Alliance Franchise Brands Project of the Year: Outback Steakhouse's Out-of-This-World Menus
Allegra Lexington-Central and Image 360, in Lexington, Kentucky, had just three production days to complete eight copies each of three different menu prototypes for first-time client Hawthorn Innovations — a creative ad agency located in Louisville, Kentucky.
The seven-person franchise printer was tasked with producing eight copies of three different menus in about two weeks for Outback Steakhouse: a hardcover paperboard book with interior soft-touch coatings and custom diecut pages meant to look like Outback Steakhouse’s signature appetizer — the Bloomin’ Onion; a multipage expedition journal booklet with a faux leather cover featuring a printed logo; and a stepped-page menu on reclaimed board with a leather-like cover flap.
That effort garnered the franchise shop a Marketing & Print brands “Project of the Year” award and cash prize, which was announced during the recent Alliance Franchise Brands convention in Minneapolis, Minnesota.
“We probably started about a month before they needed them, from when they first reached out to us,” Mark Stovall, franchise owner, recalls. “And then things sort of moved quickly on their end [so that] by the time they had finalized the menus and sent print-ready files, we only had about three days to produce everything.”
The shop used its Colex CNC machine to achieve the diecut Bloomin' Onion page. For the reclaimed board, it deployed its EFI Pro 24F flatbed wide-format printer to create a grainy wooden texture on PVC plastic. The company’s HP Latex 365 wide-format printer was used on the vinyl for the hardcover books, and a Xerox Versant 180 digital press was used to complete the project.
If you ask Stovall, it was his shop’s background in signage that allowed the team to excel. “We are a dual-branded center; we do both signage and print,” he says. “We have just been an Allegra Print Center for going on five years now. So, the print side was kind of new to us, but we took a lot of our knowledge from signage to be able to produce what they needed.”
The printing and signage shop also bound the books in-house, used its own wrap material, and even created its own faux leather material using fabric from a local business in the Lexington area. To sum it up, Stovall and his team had to get very creative.
“We were able to piece things together on a very short timeline," Stovall says. "We ended up using our vehicle wrap vinyl in a matte black for them to get the soft-touch coating for some of the books and pages. Pulling everything together and delivering it to them at 10 a.m. on Saturday morning so they could ship them out was a challenge, but it was definitely worth it.

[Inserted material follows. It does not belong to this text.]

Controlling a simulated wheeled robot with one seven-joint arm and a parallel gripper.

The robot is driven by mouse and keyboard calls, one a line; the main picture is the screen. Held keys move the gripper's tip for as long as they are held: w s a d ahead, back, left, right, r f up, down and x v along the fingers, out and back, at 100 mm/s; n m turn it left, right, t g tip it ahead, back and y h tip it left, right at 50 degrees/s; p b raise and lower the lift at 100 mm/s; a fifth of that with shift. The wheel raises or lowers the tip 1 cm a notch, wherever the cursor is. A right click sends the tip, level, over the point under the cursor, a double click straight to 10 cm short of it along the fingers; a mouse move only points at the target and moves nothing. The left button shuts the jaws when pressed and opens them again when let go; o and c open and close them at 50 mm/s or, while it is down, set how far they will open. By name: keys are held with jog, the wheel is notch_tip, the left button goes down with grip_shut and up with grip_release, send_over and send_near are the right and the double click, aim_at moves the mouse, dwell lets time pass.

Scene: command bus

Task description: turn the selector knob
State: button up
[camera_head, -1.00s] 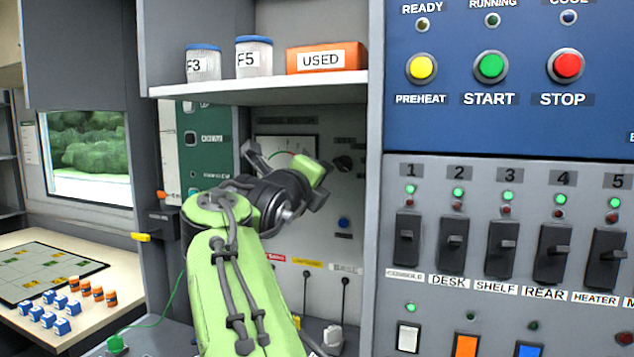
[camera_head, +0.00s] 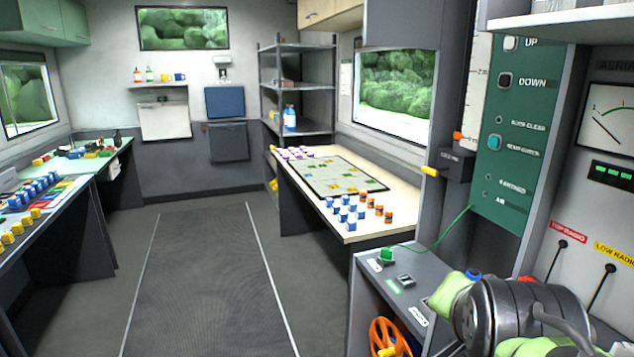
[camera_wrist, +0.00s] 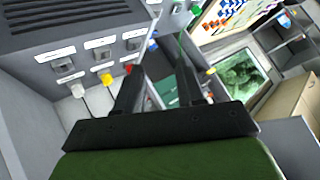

Our team had fun doing it.”
The challenges of the Outback Steakhouse menu project were not for the faint of heart. Stovall notes that when he was on a Zoom meeting with the CEO of the client company, the executive admitted that they had dozens of print shops in mind, but Stovall’s operation was the only one willing to accept the challenge of the project or that gave him any sort of confidence that it could complete the task.
“It just shows how we’re running things here. It’s nice that we were able to grow and be recognized for this project,” Stovall concludes.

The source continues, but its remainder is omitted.